Sean McCann, chartered financial planner at NFU Mutual, said: “Many believe that trusts are only for the very wealthy, the reality is they can be very simple and help resolve a number of common financial problems.

“Protecting life insurance pay-outs from inheritance tax, providing income for a surviving spouse while making sure your assets end up with your children or making provision for vulnerable relatives are just some of the areas where trusts can help.”

Kay Ingram, director of public policy at LEBC, said financial planners should always consider the appropriate use of trusts for each client.

She thought they were a vital tool for families in which partners were not legally married as cohabitants had no IHT exemption, so the trust enabled life cover to be left to dependents free of IHT.

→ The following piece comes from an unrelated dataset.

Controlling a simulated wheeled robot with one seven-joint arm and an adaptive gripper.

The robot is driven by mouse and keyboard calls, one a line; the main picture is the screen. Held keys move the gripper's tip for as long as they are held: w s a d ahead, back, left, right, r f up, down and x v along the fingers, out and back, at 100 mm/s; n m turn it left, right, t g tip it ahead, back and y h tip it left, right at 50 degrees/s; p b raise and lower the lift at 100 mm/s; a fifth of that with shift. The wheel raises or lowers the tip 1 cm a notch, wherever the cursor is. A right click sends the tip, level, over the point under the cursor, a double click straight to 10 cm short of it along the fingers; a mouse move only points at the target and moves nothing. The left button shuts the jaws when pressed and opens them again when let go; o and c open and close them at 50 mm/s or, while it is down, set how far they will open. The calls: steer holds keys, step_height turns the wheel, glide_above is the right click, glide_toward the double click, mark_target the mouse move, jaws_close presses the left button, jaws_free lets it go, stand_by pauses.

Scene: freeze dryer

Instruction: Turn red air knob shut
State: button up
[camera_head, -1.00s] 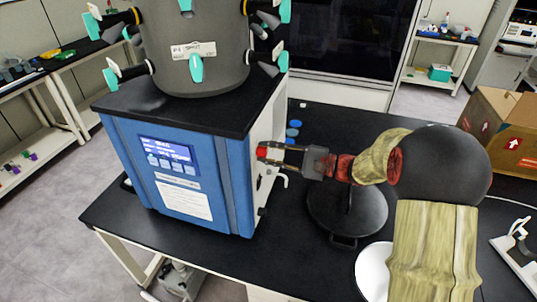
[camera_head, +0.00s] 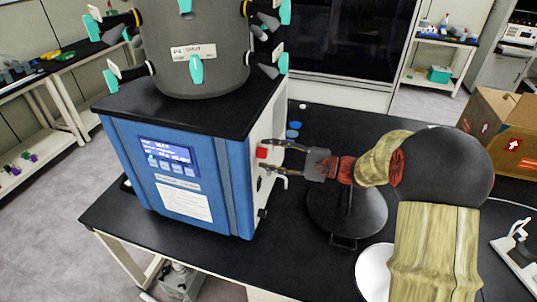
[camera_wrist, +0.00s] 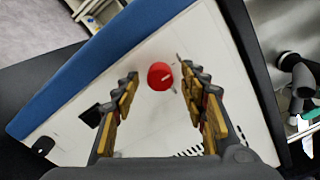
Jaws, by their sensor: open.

She added: “Those leaving assets or making lifetime gifts to family members may also wish to retain control over the timing of the distribution of capital and income to different beneficiaries.

“This may be for tax efficiency or to protect the funds from the effects of divorce or bankruptcy of a beneficiary.”

Sebastian Riemann, adviser at Libra Financial Planning, agreed, adding trusts were a "fundamental part" of the advice process particularly for protection.

He said: "They can be used for a number of reasons including ensuring a swift pay out on claims and guaranteeing the benefits go to the intended parties."

Mr Riemann added there were many different types of trusts and benefits attainable, adding it was a highly complex area which required professional advice.

He thought part of the reason the number of trusts was falling was because more protection plans were being taken up directly by the consumer without full consideration of the options available.